10) What are the five most bizarre things you’ve learned whilst researching your novels?
1. I spent a day in the Sussex Police helicopter recently. Once a week they do a ‘suicide watch’ run along the bottom of the cliffs at Beachy Head – the famous Sussex beauty spot, and tragically the UK’s No 1 suicide spot. The officer told me that a considerable percentage of the bodies they recover at the bottom have chalk under their fingernails – meaning they’ve changed their minds part way down the 450 drop. With true gallows humour this same officer said to me, ‘I’m thinking of starting a bungee jumping business at the top. I’m going to call it, ‘Try before you die’.

2. Its long been rumoured that human hair and fingernails continue to grow after death. This is not the case - it looks that way because the flesh starts to shrink, revealing more…

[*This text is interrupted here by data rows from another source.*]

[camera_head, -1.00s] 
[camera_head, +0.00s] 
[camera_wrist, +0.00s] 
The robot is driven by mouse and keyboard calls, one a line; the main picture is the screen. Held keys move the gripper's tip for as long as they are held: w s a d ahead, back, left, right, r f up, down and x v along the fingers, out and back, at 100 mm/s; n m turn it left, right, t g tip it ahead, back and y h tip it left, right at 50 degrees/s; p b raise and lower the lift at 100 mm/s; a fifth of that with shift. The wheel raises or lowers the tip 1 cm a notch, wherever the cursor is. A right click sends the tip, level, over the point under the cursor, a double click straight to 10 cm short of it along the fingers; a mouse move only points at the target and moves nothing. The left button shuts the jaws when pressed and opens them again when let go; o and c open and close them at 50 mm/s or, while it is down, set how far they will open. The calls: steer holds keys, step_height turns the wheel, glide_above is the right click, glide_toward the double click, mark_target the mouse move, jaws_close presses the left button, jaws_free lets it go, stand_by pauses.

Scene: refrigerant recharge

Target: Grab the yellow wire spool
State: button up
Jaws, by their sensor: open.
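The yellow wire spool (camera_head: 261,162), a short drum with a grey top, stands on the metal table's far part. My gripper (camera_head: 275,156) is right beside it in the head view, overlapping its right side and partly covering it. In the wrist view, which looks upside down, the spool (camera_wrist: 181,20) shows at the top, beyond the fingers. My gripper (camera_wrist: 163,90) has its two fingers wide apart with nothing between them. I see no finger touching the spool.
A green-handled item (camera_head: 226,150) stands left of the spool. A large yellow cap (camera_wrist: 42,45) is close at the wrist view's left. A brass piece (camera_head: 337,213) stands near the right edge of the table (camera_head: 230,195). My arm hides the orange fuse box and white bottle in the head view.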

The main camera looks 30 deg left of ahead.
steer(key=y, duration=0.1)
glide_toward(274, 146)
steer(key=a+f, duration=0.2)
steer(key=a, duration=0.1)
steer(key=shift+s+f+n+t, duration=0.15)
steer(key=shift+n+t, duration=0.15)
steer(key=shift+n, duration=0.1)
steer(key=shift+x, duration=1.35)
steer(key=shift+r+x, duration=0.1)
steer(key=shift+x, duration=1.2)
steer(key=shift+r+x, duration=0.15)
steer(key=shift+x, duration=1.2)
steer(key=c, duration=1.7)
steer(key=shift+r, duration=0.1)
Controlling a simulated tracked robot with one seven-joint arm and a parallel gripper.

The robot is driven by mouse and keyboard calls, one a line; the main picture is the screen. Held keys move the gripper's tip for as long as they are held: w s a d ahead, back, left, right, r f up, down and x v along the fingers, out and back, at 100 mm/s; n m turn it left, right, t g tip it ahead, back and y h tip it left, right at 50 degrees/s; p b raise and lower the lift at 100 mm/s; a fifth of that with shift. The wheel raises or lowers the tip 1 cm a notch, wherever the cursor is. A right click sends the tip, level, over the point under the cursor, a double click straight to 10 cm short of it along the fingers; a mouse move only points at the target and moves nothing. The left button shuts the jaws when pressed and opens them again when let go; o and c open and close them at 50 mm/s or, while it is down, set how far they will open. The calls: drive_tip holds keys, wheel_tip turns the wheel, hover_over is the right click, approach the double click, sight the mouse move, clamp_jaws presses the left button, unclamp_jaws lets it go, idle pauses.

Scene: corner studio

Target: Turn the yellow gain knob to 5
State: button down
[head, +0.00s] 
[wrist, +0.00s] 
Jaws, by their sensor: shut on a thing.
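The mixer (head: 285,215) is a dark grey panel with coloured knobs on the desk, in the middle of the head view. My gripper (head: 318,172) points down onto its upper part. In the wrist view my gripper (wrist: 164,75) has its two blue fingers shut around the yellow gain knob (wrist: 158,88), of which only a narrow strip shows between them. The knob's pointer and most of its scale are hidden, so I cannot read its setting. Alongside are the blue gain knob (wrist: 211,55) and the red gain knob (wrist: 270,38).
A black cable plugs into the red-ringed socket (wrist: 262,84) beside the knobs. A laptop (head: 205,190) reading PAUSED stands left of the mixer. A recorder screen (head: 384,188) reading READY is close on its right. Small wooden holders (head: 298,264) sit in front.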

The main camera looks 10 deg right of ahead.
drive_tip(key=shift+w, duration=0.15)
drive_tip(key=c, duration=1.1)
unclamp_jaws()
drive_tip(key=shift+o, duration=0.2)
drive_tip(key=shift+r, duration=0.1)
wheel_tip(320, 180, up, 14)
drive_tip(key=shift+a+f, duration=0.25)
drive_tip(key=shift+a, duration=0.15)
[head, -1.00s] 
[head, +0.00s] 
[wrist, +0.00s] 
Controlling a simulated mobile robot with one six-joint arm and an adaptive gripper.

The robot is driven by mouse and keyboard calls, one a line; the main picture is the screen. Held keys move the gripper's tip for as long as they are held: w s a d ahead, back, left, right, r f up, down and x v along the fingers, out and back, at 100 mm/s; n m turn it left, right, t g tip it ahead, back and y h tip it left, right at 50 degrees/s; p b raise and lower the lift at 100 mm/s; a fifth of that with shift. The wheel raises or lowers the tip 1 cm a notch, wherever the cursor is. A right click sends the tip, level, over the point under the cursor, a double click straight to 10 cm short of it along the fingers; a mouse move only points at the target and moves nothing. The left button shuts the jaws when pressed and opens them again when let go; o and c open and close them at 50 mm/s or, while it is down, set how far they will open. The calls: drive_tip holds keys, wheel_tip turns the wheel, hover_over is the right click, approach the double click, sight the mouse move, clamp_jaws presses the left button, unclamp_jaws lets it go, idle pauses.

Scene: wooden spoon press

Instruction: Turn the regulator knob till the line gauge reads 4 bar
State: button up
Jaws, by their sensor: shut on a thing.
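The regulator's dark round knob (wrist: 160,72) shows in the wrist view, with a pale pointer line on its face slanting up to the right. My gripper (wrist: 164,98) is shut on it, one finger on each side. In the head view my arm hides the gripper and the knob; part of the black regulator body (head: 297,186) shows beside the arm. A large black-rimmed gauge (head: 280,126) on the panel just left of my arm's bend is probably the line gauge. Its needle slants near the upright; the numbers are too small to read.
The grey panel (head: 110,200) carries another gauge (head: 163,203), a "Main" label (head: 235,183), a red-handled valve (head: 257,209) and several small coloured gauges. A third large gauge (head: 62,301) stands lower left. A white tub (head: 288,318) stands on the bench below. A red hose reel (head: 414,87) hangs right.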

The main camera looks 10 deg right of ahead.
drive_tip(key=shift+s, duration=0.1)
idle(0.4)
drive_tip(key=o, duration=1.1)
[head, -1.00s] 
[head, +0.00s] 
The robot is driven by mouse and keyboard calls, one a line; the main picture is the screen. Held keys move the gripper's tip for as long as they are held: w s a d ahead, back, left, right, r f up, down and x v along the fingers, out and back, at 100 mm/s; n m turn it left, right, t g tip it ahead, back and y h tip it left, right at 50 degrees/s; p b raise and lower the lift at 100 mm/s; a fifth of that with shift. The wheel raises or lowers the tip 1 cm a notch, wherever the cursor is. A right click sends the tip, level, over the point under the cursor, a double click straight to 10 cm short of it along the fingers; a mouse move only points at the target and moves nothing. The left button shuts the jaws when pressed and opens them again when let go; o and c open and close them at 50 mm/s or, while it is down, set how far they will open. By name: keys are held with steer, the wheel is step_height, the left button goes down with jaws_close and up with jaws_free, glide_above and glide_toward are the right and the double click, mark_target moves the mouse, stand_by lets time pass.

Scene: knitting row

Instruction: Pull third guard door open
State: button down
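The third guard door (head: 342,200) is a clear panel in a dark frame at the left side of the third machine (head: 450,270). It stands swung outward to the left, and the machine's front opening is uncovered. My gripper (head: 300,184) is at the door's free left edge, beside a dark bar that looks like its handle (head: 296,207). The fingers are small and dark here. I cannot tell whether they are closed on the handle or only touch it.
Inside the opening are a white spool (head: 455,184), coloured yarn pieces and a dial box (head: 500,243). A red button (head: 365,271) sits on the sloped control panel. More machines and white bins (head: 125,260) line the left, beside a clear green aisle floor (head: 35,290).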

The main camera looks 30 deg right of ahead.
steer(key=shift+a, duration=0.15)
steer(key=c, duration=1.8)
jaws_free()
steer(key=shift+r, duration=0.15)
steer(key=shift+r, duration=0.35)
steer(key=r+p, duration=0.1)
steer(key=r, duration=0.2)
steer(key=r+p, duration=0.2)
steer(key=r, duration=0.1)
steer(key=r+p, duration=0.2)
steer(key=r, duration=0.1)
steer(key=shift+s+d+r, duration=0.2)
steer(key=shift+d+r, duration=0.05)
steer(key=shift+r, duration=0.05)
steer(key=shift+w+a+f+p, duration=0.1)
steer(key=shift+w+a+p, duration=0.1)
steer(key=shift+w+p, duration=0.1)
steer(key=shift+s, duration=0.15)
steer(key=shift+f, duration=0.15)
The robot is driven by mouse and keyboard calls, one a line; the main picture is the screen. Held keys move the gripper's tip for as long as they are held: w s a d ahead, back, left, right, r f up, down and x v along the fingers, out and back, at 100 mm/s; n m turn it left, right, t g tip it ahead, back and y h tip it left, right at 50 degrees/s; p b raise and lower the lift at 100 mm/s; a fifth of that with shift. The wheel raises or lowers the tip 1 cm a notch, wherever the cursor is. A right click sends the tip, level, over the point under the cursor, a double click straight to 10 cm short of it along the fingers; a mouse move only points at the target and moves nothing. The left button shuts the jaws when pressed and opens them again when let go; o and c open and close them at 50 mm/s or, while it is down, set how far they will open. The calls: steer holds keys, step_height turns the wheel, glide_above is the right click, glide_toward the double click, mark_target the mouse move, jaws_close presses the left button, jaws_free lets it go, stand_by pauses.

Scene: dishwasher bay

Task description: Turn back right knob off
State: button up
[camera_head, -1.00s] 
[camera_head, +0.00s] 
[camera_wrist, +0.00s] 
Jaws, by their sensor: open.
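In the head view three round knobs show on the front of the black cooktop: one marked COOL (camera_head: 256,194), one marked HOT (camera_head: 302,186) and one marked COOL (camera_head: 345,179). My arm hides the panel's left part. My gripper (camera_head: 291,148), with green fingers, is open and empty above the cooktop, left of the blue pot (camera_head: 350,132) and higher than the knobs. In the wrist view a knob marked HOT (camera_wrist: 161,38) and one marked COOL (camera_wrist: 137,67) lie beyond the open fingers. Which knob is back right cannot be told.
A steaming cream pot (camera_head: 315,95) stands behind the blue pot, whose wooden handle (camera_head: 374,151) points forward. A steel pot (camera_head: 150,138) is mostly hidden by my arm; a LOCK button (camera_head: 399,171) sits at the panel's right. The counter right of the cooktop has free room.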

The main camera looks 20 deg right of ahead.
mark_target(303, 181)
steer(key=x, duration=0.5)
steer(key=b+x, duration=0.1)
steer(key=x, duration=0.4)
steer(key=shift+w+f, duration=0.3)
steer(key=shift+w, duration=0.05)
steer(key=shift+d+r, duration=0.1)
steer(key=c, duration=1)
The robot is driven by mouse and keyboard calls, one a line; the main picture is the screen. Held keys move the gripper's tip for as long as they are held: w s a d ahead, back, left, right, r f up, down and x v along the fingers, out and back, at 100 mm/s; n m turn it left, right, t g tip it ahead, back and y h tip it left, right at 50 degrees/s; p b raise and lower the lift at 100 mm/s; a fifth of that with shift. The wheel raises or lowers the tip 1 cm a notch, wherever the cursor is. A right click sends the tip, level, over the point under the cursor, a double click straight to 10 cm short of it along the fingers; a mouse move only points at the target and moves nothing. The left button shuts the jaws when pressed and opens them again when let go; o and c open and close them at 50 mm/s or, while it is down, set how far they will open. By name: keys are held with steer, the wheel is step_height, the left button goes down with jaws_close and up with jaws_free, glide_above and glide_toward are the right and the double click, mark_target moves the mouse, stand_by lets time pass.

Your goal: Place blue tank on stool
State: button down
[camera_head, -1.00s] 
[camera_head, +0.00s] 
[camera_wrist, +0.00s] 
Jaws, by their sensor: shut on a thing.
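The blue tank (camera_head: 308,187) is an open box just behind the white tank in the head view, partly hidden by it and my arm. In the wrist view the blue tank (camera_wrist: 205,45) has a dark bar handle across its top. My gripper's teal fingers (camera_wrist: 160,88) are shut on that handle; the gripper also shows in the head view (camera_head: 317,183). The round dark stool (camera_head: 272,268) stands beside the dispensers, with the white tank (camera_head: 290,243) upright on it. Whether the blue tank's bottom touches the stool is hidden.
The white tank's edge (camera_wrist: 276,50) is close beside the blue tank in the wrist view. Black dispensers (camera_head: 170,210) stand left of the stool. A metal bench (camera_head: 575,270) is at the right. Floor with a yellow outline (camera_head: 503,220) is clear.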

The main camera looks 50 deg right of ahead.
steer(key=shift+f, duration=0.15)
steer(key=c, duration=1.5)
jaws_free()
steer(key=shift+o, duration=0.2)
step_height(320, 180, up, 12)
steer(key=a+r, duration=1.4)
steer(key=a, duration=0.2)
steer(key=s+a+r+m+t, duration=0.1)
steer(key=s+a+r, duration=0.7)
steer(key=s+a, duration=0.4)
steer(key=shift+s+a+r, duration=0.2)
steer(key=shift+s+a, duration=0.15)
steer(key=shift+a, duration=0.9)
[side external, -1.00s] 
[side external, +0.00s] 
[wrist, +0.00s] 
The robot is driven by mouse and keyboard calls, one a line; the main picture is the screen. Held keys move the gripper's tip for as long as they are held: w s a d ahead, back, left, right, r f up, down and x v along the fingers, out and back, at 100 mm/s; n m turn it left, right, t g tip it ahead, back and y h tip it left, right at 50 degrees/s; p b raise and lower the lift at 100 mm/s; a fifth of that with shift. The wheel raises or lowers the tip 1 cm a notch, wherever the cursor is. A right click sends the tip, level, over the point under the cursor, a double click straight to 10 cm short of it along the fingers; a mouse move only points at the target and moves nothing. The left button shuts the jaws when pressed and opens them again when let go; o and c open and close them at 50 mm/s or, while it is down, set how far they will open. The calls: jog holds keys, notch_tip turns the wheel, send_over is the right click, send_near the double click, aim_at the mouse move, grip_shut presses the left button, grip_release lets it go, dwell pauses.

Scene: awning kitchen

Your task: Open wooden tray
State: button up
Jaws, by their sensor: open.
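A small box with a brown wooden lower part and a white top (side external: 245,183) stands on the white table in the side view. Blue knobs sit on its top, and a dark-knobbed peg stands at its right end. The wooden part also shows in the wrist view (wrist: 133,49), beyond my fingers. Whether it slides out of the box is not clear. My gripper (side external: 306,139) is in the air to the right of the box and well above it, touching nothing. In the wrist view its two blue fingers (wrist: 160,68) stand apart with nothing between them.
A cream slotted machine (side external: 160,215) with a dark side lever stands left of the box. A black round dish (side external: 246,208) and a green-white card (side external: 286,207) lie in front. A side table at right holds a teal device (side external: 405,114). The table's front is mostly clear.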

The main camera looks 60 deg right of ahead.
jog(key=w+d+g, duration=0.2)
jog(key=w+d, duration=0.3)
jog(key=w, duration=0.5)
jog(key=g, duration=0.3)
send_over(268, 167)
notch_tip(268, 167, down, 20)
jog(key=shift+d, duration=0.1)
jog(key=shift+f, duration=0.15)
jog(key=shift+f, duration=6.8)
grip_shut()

3. British Traffic Cops are known traditionally as “Black Rats” - they even have a black rat emblem! This comes from police cars originally being black, and black rats being one of the species that eat their young. Officers of the now called ‘Road Policing Unit’ have long prided themselves that they are totally partisan and will book a Chief Constable or any other officers just as they would a member of the general public.

4. Burnt human flesh tastes like pork. There are a lot of police officers – and mortuary staff, who don’t enjoy going to barbecues.

5. The expression ‘Fubar Bundy’. No one ever wants to be a Fubar Bundy, believe me! I learned this while out with an ambulance crew. It is what they whisper to each other when they reach the scene of a bad accident, where someone is still just alive, but clearly not going to survive. It stands for: ‘F**d up beyond all recovery, but unfortunately not dead yet’.